Au lendemain de l’adoption de la loi instaurant une prime de partage des profits pour les sociétés distribuant des dividendes en augmentation, nous avons demandé à Laurent Marquet de Vasselot, avocat associé de CMS Bureau Francis Lefebvre, de nous exprimer son point de vue sur quelques éléments du dispositif sujets à interrogation : attribution de la prime dans les groupes de sociétés, notamment lorsque la société mère est étrangère ; principe de non substitution de la prime à un élément de rémunération et régime dérogatoire excluant le versement de la prime.

Le régime de la prime de partage des profits figurait à l’article premier du projet de loi de financement rectificative de la sécurité sociale pour 2011 présenté au Conseil des ministres le 25 mai 2011. Il a été définitivement adopté par le Parlement le 13 juillet 2011.
La volonté de promouvoir le partage de la valeur ajoutée et d’associer les salariés aux performances de l’entreprise et à ses résultats ne peut qu’être soutenue.

En ce sens, le texte procède du principe selon lequel toute hausse du montant des dividendes attribués aux actionnaires induit le versement à tous les salariés d’une prime exonérée, compte tenu de son caractère très particulier, de cotisations sociales.

Cependant, souligner que la prime de partage des profits voulue par les pouvoirs publics ne fait pas l’unanimité relève de l’euphémisme tant elle a été stigmatisée par des critiques de nature diverse, parfois contradictoires, et tenant notamment à l’immixtion dans les politiques de rémunération des entreprises, au nombre limité de ses bénéficiaires potentiels, à la création d’une nouvelle « niche sociale », à la complexité du régime, au risque de dévoiement de celui-ci, etc.

Pour autant, le versement d’une telle prime va prochainement constituer une obligation pour les sociétés commerciales qui emploient au moins 50 salariés.

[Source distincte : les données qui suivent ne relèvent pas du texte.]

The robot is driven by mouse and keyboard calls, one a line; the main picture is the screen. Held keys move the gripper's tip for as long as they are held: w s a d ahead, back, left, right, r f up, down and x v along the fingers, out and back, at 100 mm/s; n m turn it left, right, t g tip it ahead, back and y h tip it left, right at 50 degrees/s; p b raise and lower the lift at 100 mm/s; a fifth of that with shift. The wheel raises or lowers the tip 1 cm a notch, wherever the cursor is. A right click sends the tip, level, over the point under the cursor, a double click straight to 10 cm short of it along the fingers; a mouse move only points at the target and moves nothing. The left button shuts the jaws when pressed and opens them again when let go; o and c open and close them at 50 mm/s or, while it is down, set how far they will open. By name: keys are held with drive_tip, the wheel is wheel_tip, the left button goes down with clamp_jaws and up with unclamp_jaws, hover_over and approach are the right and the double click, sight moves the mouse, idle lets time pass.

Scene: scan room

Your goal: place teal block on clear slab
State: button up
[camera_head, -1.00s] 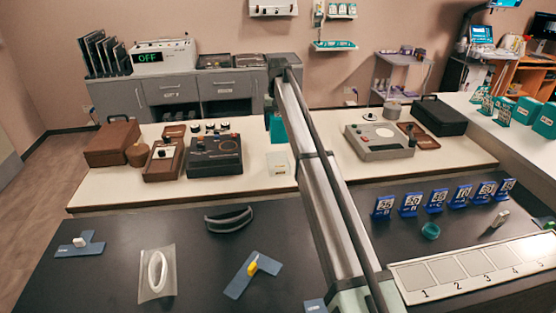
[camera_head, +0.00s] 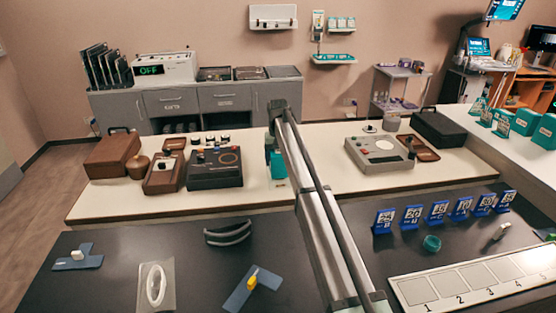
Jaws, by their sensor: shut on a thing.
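My arm reaches away from the camera to the cream-topped table. My gripper (camera_head: 277,156) hangs at its far end, small and partly hidden by the arm. It is shut on the teal block (camera_head: 279,171), whose teal face shows just left of the arm. The clear slab (camera_head: 279,184) is a pale patch on the cream table at and below the block. The block and arm hide most of it. I cannot tell whether the block touches the slab.
A black device (camera_head: 215,168) stands left of the block, with a brown device (camera_head: 164,173) beyond it. A grey device (camera_head: 379,152) stands right of the arm. Bare cream tabletop lies between. The dark front table holds a numbered strip (camera_head: 405,285) and several blue cards.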

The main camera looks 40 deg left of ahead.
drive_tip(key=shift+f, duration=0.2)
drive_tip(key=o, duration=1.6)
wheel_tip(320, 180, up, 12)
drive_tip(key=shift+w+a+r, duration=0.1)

Sans qu’il soit besoin d’exposer l’ensemble des dispositions du texte, quelques observations peuvent d’ores et déjà être formulées.

Sur l’application du régime de la prime de partage des profits aux sociétés appartenant à un groupe

La question tenant à la détermination du champ d’application du texte s’agissant des sociétés appartenant à un groupe est essentielle.

En effet, la loi prévoit que lorsqu’une société appartient à un groupe tenu de constituer un comité de groupe, elle verse une prime à l’ensemble de ses salariés, dès lors que la condition tenant à l’augmentation du montant des dividendes attribués par la société dominante est satisfaite.
Soulignons en premier lieu que la notion de groupe retenue par la loi obéit aux dispositions de l’article L 2331-1 du Code du travail relatif au comité de groupe. Les sociétés intéressées sont celles qui ont leur siège social sur le territoire français. Il s’en déduit, en dépit de volontés parfois exprimées en sens contraire, qu’il n’y a pas lieu de tirer une quelconque conséquence de l’occurrence selon laquelle une société ou un groupe de sociétés serait détenu ou contrôlé par une société située à l’étranger. Le champ d’application fixé par le législateur ne conduit pas à prendre en compte une éventuelle augmentation de dividendes attribués par une société dite « mère » située à l’étranger.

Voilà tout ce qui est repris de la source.